蓄えが必要な理由と公的年金の運用者とは?

年金の運用成績が悪いから、そのツケを国民に支払わせるなんてどういうことだ、運用責任者を出せと、ついつい思ってしまいます。真剣にやっているのかって。

年金制度には、積立方式(つみたてほうしき)と賦課方式(ふかほうしき)とがあります。

積立方式とは若いときに払い込んだ金を積み立て、老後にそのお金を受け取る仕組みです。一方、賦課方式とは、働く人が払い込んだお金を、現在の高齢者に支給する仕組みです。後者は、働いている元気な人が、お年寄りにお小遣いをあげているのと同じです。

GPIF

そもそも公的年金を運用しているのは、年金積立金管理運用独立行政法人、いわゆる「GPIF(Government Pension Investment Fund)」という機関です。

運用資産額は、2014年度(平成26年度)末で137兆4,769億円と言われています。このGPIFは厚生労働省所管の独立行政法人なんです。財務省ではないんかいと、思わずツッコミを入れたくなります。

下記はGPIFの収益額と収益率です。3%以上で運用されており、まあまあ頑張っているなと思いつつも、「もっと頑張って足りない分を稼いでよ」というのが、正直な気持ちです。

 

 現在の日本は賦課方式(ふかほうしき)ですので、頑張って運用で増やしても、少子化が進む一方で、高齢者がますます増えると、そりゃあお金が足りなくなって当たり前です。これが2,000万円の蓄えが必要な理由です。 

この賦課方式は失敗だから、積み立て方式のiDeCoやつみたてNISAを自分たちで行ってくださいというのが今回の報告書が目指すゴールだと思われます。

たった今、私たち日本人が考え、やらなければならないこととは?

 笑われるかもしれませんが、日本は「一億総投資家社会」を目指すべきだと、本気で私は考えています。安倍政権は「一億総活躍社会」というキャッチフレーズを打ち上げています。個人的にこれは、小林多喜二の蟹工船みたいなものだと考えています。
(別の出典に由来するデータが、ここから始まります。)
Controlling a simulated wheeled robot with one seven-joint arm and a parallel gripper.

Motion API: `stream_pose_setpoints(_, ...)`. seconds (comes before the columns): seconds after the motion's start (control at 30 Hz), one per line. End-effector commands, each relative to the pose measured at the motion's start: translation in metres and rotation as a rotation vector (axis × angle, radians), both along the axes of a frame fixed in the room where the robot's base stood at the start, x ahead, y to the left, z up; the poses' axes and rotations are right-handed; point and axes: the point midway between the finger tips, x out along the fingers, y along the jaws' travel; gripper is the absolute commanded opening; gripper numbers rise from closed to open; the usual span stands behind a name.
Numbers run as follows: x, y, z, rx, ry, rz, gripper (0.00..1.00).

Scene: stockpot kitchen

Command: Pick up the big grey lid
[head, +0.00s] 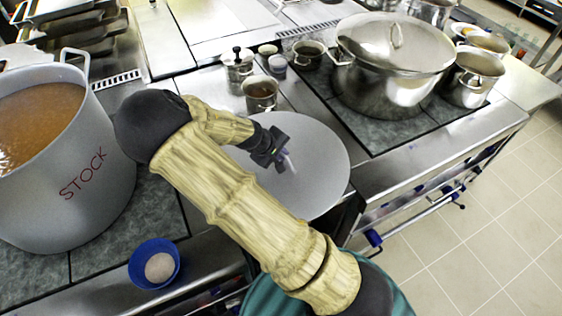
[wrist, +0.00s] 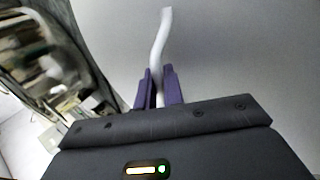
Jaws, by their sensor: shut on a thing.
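The big grey lid (head: 325,160) is a wide flat disc in the middle of the head view, over the steel counter between the two stove areas. My gripper (head: 285,160) is at the lid's middle, with its fingers shut on the lid's pale handle. In the wrist view the purple fingers of my gripper (wrist: 159,88) close on both sides of the white curved handle (wrist: 160,40). The lid's grey surface (wrist: 230,50) fills most of that view. I cannot tell whether the lid touches the counter. My arm hides part of its near left side.
A large open STOCK pot (head: 100,190) of brown liquid stands at left. A blue bowl (head: 154,264) is in front of it. A lidded steel pot (head: 390,75) stands on the right stove. Small pots (head: 260,92) stand behind the lid. Tiled floor (head: 480,240) is clear at right.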

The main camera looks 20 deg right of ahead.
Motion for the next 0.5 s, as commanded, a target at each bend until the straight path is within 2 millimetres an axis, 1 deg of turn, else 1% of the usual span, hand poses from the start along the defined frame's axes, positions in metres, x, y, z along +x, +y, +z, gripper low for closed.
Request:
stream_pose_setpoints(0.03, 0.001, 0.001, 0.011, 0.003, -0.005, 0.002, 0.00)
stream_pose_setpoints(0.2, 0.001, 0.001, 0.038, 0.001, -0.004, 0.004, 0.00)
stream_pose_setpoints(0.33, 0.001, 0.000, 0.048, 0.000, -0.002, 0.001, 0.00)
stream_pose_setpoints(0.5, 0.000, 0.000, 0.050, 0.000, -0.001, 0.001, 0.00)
「一億総蟹工船社会」です。 

人生100年時代、「一億総活躍社会」=「国民は死ぬまで働きなさい」と言っているようなものです。70歳、80歳、90歳になっても、みんな本当に働けるのでしょうか。もっと言っちゃうと、働く場所がそもそもあるのでしょうか。甚だ疑問です。

一億総活躍社会といったお茶を濁したような表現ではなく、 金融マーケットに対する正しいアプローチ方法を学び、お金を増やす努力ができる社会、環境、すなわち「一億総投資家社会」こそが、本来日本が目指すべき社会だと、個人的には思います。  そのほうが健全だし、世界の本流だと思います。

 

政府は、年金が足りないと言いつつ、例えば、株式投資の最低取引単位の引き下げや上場基準の緩和、2014年には「NISA(ニーサ)」を開始したりして、個人が投資、投機しやすい環境を整備しています。  

最近では「つみたてNISA(ニーサ)」や「iDeCo(イデコ)」の開始など、政府の後押しを受け、税制メリットが極めて高い資産運用先が続々と誕生しています。

政府は、年金が足りないから自分達でどうにかしてと、投げやりなことを言っている一方で、環境を整えることもゆっくりではありますがやっています。

だから、節約も大切ですが、お金を増やす努力を怠らず、お金を使いながらも増やすようにしていきましょう!

 

 そのためには、お金や経済のことをちょっとだけ知り、投資は危険なヤクザやチンピラみたいな存在ではなく、友達やご近所さんみたいな身近な存在であると、まずは考えるようにしてみませんか。